Goal =>
Repeat every record below exactly, omitting any pictures.

[START OF Extracted data]

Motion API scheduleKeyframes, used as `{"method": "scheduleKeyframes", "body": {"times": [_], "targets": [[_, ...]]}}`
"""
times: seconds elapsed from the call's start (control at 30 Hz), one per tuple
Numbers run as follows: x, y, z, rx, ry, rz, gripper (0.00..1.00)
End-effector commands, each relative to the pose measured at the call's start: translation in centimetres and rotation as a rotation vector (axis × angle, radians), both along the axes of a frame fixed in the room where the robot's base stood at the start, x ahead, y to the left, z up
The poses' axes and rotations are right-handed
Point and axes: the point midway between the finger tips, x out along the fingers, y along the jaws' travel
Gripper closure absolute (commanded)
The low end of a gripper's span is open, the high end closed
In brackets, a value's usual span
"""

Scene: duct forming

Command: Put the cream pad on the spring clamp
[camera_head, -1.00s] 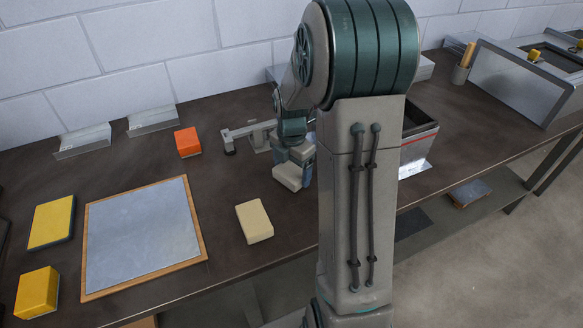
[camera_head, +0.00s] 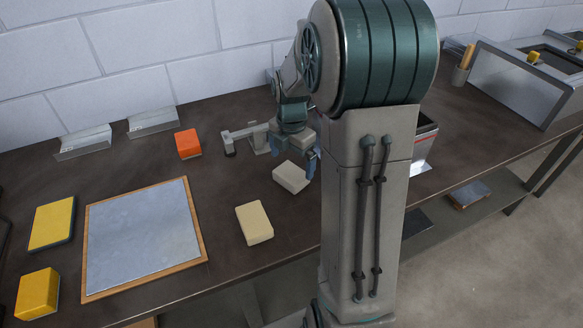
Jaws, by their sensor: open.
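A cream pad (camera_head: 254,222) lies flat on the dark bench, right of the metal sheet. A paler grey-white block (camera_head: 291,177) lies behind it and to its right, just below my gripper. My gripper (camera_head: 293,157) is open, its blue fingers spread above and behind the pale block; I cannot tell whether they touch it. A grey clamp-like tool (camera_head: 246,134), which looks like the spring clamp, stands on the bench left of my gripper. Its right end is partly hidden by the gripper.
An orange block (camera_head: 188,143) sits left of the clamp-like tool. A metal sheet on a wooden board (camera_head: 143,235) lies at left, with yellow blocks (camera_head: 52,222) beyond it. My arm hides much of a metal bin (camera_head: 424,145). The bench around the cream pad is clear.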

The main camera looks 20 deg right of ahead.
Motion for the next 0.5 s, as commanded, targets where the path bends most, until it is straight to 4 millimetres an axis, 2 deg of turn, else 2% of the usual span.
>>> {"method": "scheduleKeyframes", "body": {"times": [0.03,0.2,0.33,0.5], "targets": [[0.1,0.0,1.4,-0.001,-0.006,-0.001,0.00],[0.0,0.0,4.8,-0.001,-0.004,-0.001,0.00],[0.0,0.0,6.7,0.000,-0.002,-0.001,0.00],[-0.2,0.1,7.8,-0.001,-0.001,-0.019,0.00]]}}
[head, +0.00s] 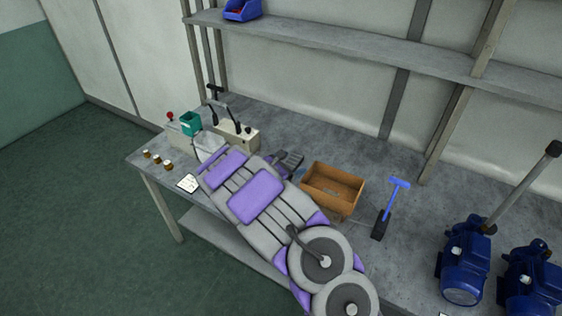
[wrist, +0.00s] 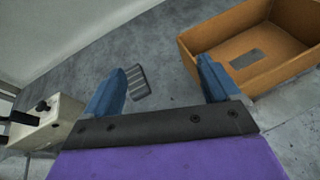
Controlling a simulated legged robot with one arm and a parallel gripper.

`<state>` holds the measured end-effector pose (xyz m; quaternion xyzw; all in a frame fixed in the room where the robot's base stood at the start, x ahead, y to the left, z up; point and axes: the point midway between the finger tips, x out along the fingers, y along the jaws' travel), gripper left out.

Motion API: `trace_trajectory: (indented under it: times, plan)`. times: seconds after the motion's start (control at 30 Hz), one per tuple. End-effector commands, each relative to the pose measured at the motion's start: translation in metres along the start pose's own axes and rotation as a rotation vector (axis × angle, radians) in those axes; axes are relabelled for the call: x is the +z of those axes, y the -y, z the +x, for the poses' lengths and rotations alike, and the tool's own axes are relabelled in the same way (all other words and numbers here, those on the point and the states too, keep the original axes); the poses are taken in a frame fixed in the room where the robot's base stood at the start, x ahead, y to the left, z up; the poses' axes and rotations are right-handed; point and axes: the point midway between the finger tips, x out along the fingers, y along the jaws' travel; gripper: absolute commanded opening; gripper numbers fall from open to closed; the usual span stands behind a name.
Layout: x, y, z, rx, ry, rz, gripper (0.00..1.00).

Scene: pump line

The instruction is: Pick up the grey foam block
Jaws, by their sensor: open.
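A small dark grey block with pale ribs (wrist: 138,83), which looks like the grey foam block, lies on the grey bench top in the wrist view. It shows just right of the left fingertip of my gripper (wrist: 167,66). My gripper is open, with its two blue fingers apart and nothing held between them. My gripper cannot be made out clearly there.
A brown open box (head: 333,189) stands right of the block, close to my right finger in the wrist view (wrist: 215,42). A beige unit with levers (head: 236,130) stands to the left. A blue-handled tool (head: 391,207) and blue pumps (head: 465,263) are farther right. A shelf (head: 350,52) runs above.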

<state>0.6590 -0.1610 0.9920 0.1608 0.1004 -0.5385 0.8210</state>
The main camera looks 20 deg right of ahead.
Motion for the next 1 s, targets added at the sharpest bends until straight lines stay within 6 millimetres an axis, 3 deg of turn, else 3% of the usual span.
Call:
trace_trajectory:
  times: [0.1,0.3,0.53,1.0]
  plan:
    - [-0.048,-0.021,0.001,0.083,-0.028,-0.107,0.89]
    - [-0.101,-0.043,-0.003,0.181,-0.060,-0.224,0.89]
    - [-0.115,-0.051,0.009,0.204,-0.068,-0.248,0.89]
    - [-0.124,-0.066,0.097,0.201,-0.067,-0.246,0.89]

[END OF Extracted data]

Exercise result =>
Motion API scheduleKeyframes, used as `{"method": "scheduleKeyframes", "body": {"times": [_], "targets": [[_, ...]]}}`
"""
times: seconds elapsed from the call's start (control at 30 Hz), one per tuple
Numbers run as follows: x, y, z, rx, ry, rz, gripper (0.00..1.00)
End-effector commands, each relative to the pose measured at the call's start: translation in centimetres and rotation as a rotation vector (axis × angle, radians), both along the axes of a frame fixed in the room where the robot's base stood at the start, x ahead, y to the left, z up
The poses' axes and rotations are right-handed
Point and axes: the point midway between the finger tips, x out along the fingers, y along the jaws' travel
Gripper closure absolute (commanded)
The low end of a gripper's span is open, the high end closed
In brackets, a value's usual span
"""

Scene: duct forming

Command: Put the cream pad on the spring clamp
[camera_head, -1.00s] 
[camera_head, +0.00s] 
Jaws, by their sensor: open.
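A cream pad (camera_head: 254,222) lies flat on the dark bench, right of the metal sheet. A paler grey-white block (camera_head: 291,177) lies behind it and to its right, just below my gripper. My gripper (camera_head: 293,157) is open, its blue fingers spread above and behind the pale block; I cannot tell whether they touch it. A grey clamp-like tool (camera_head: 246,134), which looks like the spring clamp, stands on the bench left of my gripper. Its right end is partly hidden by the gripper.
An orange block (camera_head: 188,143) sits left of the clamp-like tool. A metal sheet on a wooden board (camera_head: 143,235) lies at left, with yellow blocks (camera_head: 52,222) beyond it. My arm hides much of a metal bin (camera_head: 424,145). The bench around the cream pad is clear.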

The main camera looks 20 deg right of ahead.
Motion for the next 0.5 s, as commanded, targets where the path bends most, until it is straight to 4 millimetres an axis, 2 deg of turn, else 2% of the usual span.
>>> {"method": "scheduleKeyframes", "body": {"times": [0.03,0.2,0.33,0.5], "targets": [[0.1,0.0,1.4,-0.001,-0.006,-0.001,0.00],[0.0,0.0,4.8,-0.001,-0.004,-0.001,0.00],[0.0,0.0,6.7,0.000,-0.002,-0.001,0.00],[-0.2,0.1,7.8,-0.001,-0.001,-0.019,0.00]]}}
[head, +0.00s] 
[wrist, +0.00s] 
Controlling a simulated legged robot with one arm and a parallel gripper.

`<state>` holds the measured end-effector pose (xyz m; quaternion xyzw; all in a frame fixed in the room where the robot's base stood at the start, x ahead, y to the left, z up; point and axes: the point midway between the finger tips, x out along the fingers, y along the jaws' travel), gripper left out.

Motion API: `trace_trajectory: (indented under it: times, plan)`. times: seconds after the motion's start (control at 30 Hz), one per tuple. End-effector commands, each relative to the pose measured at the motion's start: translation in metres along the start pose's own axes and rotation as a rotation vector (axis × angle, radians) in those axes; axes are relabelled for the call: x is the +z of those axes, y the -y, z the +x, for the poses' lengths and rotations alike, and the tool's own axes are relabelled in the same way (all other words and numbers here, those on the point and the states too, keep the original axes); the poses are taken in a frame fixed in the room where the robot's base stood at the start, x ahead, y to the left, z up; the poses' axes and rotations are right-handed; point and axes: the point midway between the finger tips, x out along the fingers, y along the jaws' travel; gripper: absolute commanded opening; gripper numbers fall from open to closed; the usual span stands behind a name.
Layout: x, y, z, rx, ry, rz, gripper (0.00..1.00).

Scene: pump line

The instruction is: Pick up the grey foam block
Jaws, by their sensor: open.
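A small dark grey block with pale ribs (wrist: 138,83), which looks like the grey foam block, lies on the grey bench top in the wrist view. It shows just right of the left fingertip of my gripper (wrist: 167,66). My gripper is open, with its two blue fingers apart and nothing held between them. My gripper cannot be made out clearly there.
A brown open box (head: 333,189) stands right of the block, close to my right finger in the wrist view (wrist: 215,42). A beige unit with levers (head: 236,130) stands to the left. A blue-handled tool (head: 391,207) and blue pumps (head: 465,263) are farther right. A shelf (head: 350,52) runs above.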

<state>0.6590 -0.1610 0.9920 0.1608 0.1004 -0.5385 0.8210</state>
The main camera looks 20 deg right of ahead.
Motion for the next 1 s, targets added at the sharpest bends until straight lines stay within 6 millimetres an axis, 3 deg of turn, else 3% of the usual span.
Call:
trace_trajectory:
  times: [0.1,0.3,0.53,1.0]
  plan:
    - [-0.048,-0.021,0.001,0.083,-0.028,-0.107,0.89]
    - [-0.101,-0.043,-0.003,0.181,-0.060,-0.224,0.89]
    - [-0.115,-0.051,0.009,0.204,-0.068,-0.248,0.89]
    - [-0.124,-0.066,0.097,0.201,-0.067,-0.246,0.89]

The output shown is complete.